FIG. 23 illustrates the installation of the caisson by, for example, a derrick barge 210. Next as illustrated in FIG. 24, for example, the derrick barge 210 installs the inward batter guide structure 220. Then, as illustrated in FIG. 25, the piles 70 are installed. FIG. 26 illustrates the installation of the deck frame 230 and FIG. 27 the helideck 240.

It is, therefore, apparent that there has been provided, in accordance with the present invention, a support and method for assembling the support to support a structure. While this invention has been described in conjunction with a number of illustrative embodiments, it is evident that many alternatives, modifications, and variations would be or are apparent to those of ordinary skill in the applicable arts.
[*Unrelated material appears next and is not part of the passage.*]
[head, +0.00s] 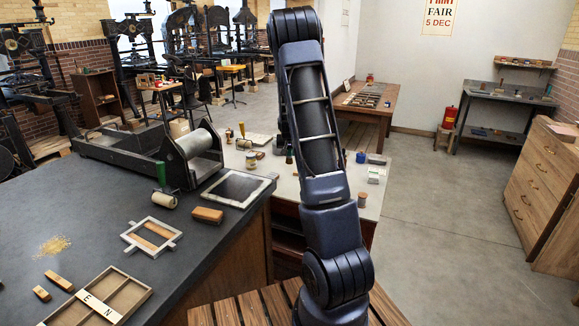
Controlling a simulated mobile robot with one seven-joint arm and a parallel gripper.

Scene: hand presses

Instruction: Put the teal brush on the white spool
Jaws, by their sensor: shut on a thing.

Accordingly, the disclosure is intended to embrace all such alternatives, modifications, equivalents and variations that are within in the spirit and scope of this invention.

Claims

1. A method of constructing a drilling rig support comprising the steps of:

providing at least three legs in a teepee configuration;

placing a first end of the first three legs on a mounting surface; and

affixing a drilling rig to a second end of the at least three legs, wherein the three legs are unitary structures from the first end to the second end, and wherein the drilling rig is located at a position above an intersecting point of the at least three legs.

2. The method of claim 1, further comprising the step of drilling a well bore with the drilling rig.

3. The method of claim 2, further comprising the step of producing a hydrocarbon product through the well bore.

4. The method of claim 1, further comprising the step of providing an angular guide structure to orient the at least three legs.

5. The method of claim 4, wherein the angular guide structure is positioned at said intersecting point.